Akemi’s violin teacher walked in the NEC room just as I was unfurling a tablecloth I had brought from home for the post-recital reception. “Ah, a mother’s touch,” said Mr. Buswell. His gesture took in the flowers from Akemi’s roommate, which I arranged in a vase before we transported them on the Boston “T.” I told Mr. Buswell that I had the reception prep drill down after 10 years of serving cookies and Martinelli’s at Colburn and helping backstage as orchestra parent manager. He astutely commented, “You must miss it.”
Yes, it’s good to have things like ironing and gathering up refreshments to help your child on performance day, because at that point, that’s all you can do. You can silently and fervently pray and hold your breath during the tough parts, but the music is all up to her.
Fortunately for the nervous systems of her teachers and mother, Akemi has been an extraordinarily reliable performer. The transition from a pre-college or “prep” environment to a conservatory, though, is a tough one, for all students – having to adjust to the lack of practice performances, the paucity of rehearsal time with the pianist, the juggle of learning so much repertoire in so short a time. Her NEC freshman and sophomore recitals were exercises in getting used to a different definition of preparedness. This time, her prep seemed in a groove.
This junior year recital program suited her well: sonatas by Mozart, Martinů, and Brahms, and a Bach partita. And however she managed it, she went into this recital having had a very good lesson, and she came out of this recital deserving to feel very good about it. I was amazed at how much her pieces had come together even more so since she was home just a few weeks ago on spring break.
A number of her Cambridge University Ward friends were good to come, as well as fellow double-degree classmates and other students from Mr. Buswell’s studio. Henry and Linda, our Boston “family,” made it, as well. Almost 29 years ago to the day, Linda was my matron of honor – I could not have looked into the future that day and imagined that I’d have a daughter in college in Boston and that Linda would be our local support team. Akemi, and I, were blessed to have so much love in that room to help celebrate another year of her musical accomplishments.
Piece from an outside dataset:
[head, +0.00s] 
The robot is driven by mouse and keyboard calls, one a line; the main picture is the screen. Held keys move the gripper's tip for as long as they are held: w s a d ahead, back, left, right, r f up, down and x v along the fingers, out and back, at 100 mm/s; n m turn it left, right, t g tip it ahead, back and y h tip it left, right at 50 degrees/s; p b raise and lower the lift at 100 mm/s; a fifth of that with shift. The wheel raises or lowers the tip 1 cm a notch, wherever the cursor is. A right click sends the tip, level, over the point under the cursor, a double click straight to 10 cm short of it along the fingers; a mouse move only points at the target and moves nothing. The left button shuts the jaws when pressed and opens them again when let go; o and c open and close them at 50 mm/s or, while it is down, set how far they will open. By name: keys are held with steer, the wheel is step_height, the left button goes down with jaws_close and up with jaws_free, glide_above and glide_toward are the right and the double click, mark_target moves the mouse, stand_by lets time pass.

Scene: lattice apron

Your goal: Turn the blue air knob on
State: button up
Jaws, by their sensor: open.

The next morning, she did not rest on any laurels. After a breakfast of her favorite homemade cinnamon rolls, Akemi was on to finishing projects for her Tufts classes. She still has to stay focused on this program for another week for the really important performance, what NEC calls the year-end “promotional” (“juries” at other conservatories) when she plays for the entire violin faculty. After the promotional, then she can be on to new pieces.
All too quickly, my turn-around visit in Boston, with glimpses of spring flowers standing sturdy in stiff, cold wind, was over. I came back to my own academic year-end press of deadlines before commencement, and can’t avoid feeling behind this week. But the most important priority last week was to get to be violin mom again, and marvel at the musician which Akemi has become.